How is hydration energy related to enthalpy of crystallization?

In the discussion of lattice energy, we consider the ions separated into a gas form whereas in the disolution process, the ions are also separated, but this time into ions dispersed in a medium with solvent molecules between ions. The medium or solvent has a dielectric constant. The molar enthalpy of solvation, H_solv, is the energy released when one mole solid is dissolved in a solvent. This quantity, the enthalpy of crystallization, and energy of hydration forms a cycle. Taking the salt NaCl as an example, the following relationship is obvious, H_hyd = H_{crystallization} + H_solv from the following diagram.

         -------Na+(g)+Cl-(g)--------
         |                       |
         |                       |
         |                       |Hcryst
         |Hhyd                    |
         |                       ¯
         |                 ----NaCl(s)---
         |                       |
         |                       |Hsolv
         ¯                       ¯
         -------Na+(aq)+Cl-(aq)--------

The term enthalpy of crystallization is used in this diagram instead of lattice energy so that all the arrows point downward. Note that enthalpy of crystallization H_cryst, and energy of crystallization, E_cryst referr to the same quantity, and they are used interchangably. The energies of solvation for some salts can be positive values, in these cases the temperatures of the solution decrease as the substances dissolve. The solvation is an endothermic reaction. The energy levels of solids and solutions reverse in order of hight. The cycle is shown below.

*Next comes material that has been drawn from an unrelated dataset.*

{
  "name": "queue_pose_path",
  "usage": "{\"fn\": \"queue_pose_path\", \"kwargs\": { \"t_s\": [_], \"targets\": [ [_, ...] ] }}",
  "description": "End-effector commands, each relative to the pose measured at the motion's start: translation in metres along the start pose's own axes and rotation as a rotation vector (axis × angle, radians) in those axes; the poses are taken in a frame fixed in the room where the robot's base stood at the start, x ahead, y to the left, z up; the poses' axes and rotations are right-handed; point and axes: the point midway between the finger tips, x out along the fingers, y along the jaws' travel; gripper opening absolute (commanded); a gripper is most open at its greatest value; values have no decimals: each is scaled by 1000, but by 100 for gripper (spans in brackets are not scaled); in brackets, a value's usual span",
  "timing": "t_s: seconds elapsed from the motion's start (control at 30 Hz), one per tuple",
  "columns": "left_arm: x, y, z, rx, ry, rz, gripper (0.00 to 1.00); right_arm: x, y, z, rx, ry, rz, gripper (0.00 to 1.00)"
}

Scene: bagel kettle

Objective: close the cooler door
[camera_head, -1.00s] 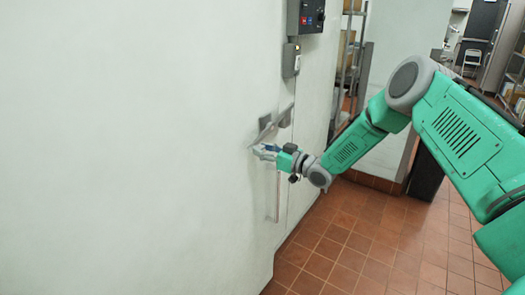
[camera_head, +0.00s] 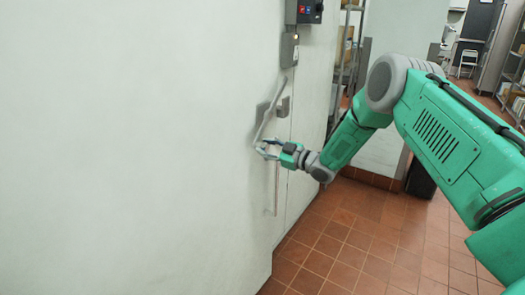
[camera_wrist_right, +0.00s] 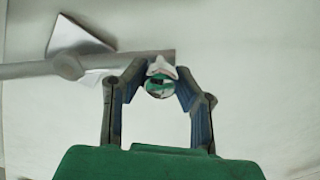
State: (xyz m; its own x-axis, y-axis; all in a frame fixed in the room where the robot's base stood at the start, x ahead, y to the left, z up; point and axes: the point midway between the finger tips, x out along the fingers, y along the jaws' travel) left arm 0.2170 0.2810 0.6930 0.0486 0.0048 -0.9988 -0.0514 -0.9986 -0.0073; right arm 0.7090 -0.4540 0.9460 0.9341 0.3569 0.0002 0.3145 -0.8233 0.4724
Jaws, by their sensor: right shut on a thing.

         -------Na+(g)+Cl-(g)-------
         |                       |
         |                       |
         |                       |Hcryst
         |Hhyd                    |
         |                       |
         ¯                       |
         ---Na+(aq)+Cl-(aq )----    |
                            ­    |
                      Hsolv  |    |
                            |    ¯
                   ---------NaCl(s)--------

In these cases, the enthalpies of hydration are less negative than the enthalpies of crystallization.

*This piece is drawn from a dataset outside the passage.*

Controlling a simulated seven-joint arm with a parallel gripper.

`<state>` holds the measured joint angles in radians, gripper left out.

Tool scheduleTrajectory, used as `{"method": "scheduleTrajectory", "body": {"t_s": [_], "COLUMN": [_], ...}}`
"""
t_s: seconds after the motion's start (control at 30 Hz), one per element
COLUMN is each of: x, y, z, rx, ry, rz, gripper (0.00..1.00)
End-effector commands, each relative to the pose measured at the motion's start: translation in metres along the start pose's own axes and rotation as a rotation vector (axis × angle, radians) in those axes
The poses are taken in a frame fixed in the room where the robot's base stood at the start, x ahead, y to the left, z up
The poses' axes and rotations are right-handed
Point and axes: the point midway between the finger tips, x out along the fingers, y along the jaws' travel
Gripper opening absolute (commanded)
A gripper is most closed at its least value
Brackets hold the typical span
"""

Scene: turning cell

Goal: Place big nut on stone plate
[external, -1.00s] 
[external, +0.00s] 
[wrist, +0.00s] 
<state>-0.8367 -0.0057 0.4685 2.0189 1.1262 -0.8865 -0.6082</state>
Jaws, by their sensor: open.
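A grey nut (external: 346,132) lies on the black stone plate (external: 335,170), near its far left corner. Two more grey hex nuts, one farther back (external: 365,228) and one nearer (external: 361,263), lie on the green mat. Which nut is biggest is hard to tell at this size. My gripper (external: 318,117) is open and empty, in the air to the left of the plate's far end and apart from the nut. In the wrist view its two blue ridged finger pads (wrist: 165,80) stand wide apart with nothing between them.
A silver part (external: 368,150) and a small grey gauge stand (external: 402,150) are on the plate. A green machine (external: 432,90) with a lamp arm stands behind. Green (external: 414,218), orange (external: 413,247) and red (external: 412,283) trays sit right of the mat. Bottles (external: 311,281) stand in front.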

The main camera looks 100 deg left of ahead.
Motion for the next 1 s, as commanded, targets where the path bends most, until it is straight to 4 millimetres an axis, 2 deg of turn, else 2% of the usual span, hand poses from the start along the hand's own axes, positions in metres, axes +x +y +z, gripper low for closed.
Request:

What is enthalpy of solvation?

The molar enthalpy of solvation, H_solv, is the energy released when one mole solid is dissolved in a solvent. Note that H_solv is also called molar heat of solution or molar energy of solution in some literature. Sometimes the enthalpy of hydration is also (mis)understood as H_solv. When apply these values, make sure you understand the process involved. The following enthalpies of solvation are given in Chemistry by Radel and Navidi, West Publishing Co.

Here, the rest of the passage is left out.